Problem statement:
Return verbatim all lines from the first one in the records to the line with "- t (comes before", both ends kept.

Collection entries:
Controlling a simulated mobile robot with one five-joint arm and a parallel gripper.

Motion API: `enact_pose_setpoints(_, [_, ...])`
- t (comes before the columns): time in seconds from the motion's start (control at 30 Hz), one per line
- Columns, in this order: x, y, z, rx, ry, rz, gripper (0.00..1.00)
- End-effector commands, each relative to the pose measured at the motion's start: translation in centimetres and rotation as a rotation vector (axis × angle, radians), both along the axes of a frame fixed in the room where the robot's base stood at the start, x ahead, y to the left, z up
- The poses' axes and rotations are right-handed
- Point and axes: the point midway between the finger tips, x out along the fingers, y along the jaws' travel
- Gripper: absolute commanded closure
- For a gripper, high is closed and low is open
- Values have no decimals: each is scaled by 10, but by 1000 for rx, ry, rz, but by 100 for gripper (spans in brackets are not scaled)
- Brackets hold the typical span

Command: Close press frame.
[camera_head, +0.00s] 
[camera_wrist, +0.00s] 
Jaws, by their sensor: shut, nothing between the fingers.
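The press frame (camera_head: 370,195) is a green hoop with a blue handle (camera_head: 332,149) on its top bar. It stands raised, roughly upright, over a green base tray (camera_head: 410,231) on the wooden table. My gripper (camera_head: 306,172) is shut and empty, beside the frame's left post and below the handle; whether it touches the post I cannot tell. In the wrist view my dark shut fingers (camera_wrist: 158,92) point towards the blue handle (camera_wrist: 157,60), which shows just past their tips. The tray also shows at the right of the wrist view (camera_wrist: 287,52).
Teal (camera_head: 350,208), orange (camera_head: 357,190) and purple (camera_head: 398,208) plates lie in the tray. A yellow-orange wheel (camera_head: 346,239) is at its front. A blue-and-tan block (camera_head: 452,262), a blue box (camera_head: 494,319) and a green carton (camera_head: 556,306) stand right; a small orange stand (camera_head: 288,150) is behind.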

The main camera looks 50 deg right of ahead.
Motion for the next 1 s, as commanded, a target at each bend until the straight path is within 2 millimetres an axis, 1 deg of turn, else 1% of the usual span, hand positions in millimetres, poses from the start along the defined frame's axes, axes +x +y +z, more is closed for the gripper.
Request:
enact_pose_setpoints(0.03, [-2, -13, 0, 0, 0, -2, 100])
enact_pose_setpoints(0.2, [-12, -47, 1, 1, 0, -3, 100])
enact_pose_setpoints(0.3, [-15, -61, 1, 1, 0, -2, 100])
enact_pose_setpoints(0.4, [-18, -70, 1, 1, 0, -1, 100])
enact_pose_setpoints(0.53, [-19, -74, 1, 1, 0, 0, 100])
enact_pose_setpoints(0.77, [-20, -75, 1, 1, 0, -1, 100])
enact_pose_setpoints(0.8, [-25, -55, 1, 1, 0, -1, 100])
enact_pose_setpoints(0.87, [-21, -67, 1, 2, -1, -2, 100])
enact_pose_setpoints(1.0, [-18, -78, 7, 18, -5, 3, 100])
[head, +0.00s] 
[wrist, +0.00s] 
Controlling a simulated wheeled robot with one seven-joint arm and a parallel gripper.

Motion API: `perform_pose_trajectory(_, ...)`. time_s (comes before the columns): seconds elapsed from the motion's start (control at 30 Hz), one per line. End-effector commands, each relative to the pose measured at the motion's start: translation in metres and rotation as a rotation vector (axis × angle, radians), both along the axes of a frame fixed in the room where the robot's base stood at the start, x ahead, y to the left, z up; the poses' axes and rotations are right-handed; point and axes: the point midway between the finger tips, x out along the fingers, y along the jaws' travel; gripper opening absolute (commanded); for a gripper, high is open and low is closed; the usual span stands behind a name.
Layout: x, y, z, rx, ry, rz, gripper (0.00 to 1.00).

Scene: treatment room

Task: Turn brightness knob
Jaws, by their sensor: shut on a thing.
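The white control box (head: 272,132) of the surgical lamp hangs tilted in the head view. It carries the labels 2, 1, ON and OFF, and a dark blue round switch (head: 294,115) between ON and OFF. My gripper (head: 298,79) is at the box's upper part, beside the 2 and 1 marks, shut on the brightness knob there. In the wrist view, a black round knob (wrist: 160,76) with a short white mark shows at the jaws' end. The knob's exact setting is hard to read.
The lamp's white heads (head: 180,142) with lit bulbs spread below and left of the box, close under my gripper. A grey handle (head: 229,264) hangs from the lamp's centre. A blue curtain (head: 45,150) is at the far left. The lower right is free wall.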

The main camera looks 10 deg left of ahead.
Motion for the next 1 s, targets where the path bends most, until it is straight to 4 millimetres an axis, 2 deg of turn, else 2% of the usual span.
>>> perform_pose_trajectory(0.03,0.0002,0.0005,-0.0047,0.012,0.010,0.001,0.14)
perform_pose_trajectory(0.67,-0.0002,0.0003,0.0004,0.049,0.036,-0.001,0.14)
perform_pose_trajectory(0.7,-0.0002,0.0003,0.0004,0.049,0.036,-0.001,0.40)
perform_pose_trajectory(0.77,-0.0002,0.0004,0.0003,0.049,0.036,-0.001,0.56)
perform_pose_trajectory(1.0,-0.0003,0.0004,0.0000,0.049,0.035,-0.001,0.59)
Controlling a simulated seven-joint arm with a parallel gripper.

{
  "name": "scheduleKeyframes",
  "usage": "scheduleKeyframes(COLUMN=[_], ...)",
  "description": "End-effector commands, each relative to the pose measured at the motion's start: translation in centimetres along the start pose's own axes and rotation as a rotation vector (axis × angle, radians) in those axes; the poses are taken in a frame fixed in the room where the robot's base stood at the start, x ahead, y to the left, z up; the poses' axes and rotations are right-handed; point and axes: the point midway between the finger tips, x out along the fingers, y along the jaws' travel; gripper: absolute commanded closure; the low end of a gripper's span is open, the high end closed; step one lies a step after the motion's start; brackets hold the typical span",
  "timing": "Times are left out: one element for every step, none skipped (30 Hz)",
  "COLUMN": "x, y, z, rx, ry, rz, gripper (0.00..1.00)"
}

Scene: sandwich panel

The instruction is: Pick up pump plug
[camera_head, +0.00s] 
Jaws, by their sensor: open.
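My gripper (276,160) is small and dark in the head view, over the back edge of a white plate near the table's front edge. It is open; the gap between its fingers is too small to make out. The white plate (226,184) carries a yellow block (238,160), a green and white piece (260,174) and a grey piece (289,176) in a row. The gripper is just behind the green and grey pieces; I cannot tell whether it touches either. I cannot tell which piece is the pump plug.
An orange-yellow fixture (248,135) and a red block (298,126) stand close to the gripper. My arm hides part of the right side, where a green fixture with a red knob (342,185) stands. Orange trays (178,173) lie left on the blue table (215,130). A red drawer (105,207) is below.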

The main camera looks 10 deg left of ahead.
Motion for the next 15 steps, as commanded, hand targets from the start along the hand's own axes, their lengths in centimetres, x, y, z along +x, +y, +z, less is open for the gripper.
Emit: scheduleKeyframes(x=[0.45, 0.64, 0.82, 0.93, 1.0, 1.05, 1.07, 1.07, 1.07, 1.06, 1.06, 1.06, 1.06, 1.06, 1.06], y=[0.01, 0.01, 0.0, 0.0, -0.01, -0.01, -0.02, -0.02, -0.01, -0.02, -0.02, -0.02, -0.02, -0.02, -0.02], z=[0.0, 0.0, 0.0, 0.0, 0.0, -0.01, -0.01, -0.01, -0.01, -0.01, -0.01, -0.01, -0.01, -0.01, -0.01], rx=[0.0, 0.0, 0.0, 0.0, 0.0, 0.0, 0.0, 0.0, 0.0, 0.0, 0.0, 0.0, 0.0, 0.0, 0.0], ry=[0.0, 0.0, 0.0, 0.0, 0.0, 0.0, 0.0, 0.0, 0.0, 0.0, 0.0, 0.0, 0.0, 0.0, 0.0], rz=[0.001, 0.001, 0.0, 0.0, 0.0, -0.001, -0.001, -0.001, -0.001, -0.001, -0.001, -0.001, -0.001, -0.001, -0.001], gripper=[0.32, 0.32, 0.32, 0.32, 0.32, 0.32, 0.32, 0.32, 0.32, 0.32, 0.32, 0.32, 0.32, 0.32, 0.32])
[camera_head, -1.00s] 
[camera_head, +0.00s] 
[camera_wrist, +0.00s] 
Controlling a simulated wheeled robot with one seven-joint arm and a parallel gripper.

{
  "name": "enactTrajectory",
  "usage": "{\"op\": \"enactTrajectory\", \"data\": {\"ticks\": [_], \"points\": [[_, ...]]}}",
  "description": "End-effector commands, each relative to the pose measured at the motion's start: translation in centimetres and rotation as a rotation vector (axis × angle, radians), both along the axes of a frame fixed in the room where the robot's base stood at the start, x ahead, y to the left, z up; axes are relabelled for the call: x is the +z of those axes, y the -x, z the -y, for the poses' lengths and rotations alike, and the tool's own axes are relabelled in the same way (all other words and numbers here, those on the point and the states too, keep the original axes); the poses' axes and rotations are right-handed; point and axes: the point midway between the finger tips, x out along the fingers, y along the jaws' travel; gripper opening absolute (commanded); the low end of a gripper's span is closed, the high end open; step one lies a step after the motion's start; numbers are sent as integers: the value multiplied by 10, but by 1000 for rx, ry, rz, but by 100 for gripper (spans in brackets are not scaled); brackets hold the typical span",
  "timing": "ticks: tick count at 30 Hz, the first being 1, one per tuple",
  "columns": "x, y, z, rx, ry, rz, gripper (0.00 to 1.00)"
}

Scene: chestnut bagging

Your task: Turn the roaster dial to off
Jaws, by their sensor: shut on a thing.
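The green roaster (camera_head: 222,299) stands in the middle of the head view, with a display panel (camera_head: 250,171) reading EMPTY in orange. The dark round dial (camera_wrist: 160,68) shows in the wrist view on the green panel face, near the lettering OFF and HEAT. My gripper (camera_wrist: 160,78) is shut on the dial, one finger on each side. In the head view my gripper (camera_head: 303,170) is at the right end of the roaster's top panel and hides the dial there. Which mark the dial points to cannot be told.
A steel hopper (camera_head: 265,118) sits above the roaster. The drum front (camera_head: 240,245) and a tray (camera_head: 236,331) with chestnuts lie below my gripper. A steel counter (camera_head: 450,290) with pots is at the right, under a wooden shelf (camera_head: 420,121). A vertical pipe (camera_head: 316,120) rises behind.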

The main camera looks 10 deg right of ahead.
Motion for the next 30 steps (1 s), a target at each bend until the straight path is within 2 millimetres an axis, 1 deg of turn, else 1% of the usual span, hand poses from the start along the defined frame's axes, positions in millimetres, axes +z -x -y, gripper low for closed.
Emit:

Result for this exercise:
Controlling a simulated mobile robot with one five-joint arm and a parallel gripper.

Motion API: `enact_pose_setpoints(_, [_, ...])`
- t (comes before the columns): time in seconds from the motion's start (control at 30 Hz), one per line

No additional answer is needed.